En aquella otra mansión, la de Daisy Buchanan en Long Island la hierba fresca casi entraba en la casa y la brisa agitaba las cortinas como «banderas pálidas» y en aquel salón donde todo flotaba excepto el sofá hasta que el viento y las jóvenes vestidas de blanco se detienen con la suavidad de un globo, empezó el verano del Gran Gatsby, que esperaba acechante al otro lado de la bahía en aquella novela perfecta de Scott Fitzgerald, que sabía muy bien de lo suaves que son las noches y de lo fatales que son algunos finales.
Empiezan y acaban amores eternos
El verano es tórrido y finito y eso le confiere algo de crueldad. El verano llega viejo, decía aquel verso de Vallejo, «llegas viejo y devotamente y no encuentras en mi alma a nadie». En verano empiezan y acaban amores eternos, condenados a morir desde su pronunciación, como el de un joven de 15 años y la madre de su amigo. En Antigua luz, el narrador recuerda aquel momento de iniciación, un amor carnal y pubescente que será su única gran pasión y ese recuerdo sensual y todo el erotismo y todas las preguntas que quedaron en el aire, le valen a John Banville para hacer de cada frase una fiesta.

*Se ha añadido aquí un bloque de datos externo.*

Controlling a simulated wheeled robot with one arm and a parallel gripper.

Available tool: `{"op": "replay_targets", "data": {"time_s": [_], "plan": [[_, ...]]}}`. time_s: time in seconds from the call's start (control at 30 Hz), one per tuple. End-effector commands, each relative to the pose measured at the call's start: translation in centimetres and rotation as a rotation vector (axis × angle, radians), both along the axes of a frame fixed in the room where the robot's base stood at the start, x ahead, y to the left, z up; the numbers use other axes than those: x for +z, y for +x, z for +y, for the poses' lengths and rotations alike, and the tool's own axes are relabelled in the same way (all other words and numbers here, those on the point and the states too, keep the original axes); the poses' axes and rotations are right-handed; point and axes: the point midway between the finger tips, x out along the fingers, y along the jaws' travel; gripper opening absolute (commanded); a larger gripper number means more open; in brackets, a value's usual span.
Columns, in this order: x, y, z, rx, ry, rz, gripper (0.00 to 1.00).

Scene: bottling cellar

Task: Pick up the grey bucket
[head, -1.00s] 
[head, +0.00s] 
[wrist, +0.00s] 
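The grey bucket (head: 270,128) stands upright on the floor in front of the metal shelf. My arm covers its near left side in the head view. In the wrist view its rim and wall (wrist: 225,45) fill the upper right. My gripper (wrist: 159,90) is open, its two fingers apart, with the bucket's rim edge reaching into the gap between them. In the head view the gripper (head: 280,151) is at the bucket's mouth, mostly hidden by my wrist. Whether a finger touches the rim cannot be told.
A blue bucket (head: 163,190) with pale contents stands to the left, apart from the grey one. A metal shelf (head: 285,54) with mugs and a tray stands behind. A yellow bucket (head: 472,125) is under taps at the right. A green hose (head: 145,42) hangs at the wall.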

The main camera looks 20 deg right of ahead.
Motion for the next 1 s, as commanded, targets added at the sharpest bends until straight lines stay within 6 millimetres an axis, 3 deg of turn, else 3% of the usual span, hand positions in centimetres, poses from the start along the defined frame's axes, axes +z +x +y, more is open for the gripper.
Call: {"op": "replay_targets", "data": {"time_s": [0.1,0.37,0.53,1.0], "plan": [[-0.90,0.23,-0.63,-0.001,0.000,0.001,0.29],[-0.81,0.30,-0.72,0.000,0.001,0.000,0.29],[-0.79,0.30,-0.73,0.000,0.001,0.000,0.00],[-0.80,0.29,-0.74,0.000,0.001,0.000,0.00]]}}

Supongo que la piel desnuda de la señora Gray acabó con la niñez de Alex Clave. El verano es muy proclive a acabar con la inocencia. En el del 63, el protagonista de Agua salada se enamoró y su padre se ahogó. Charles Simmons lo cuenta de modo sencillo y sutil, pero bajo la prosa y las aguas más claras se encuentran los abismos más insondables y las familias los arrastran a su lugar de vacaciones donde la vida trae sorpresas con la misma naturalidad que el viento infla las velas.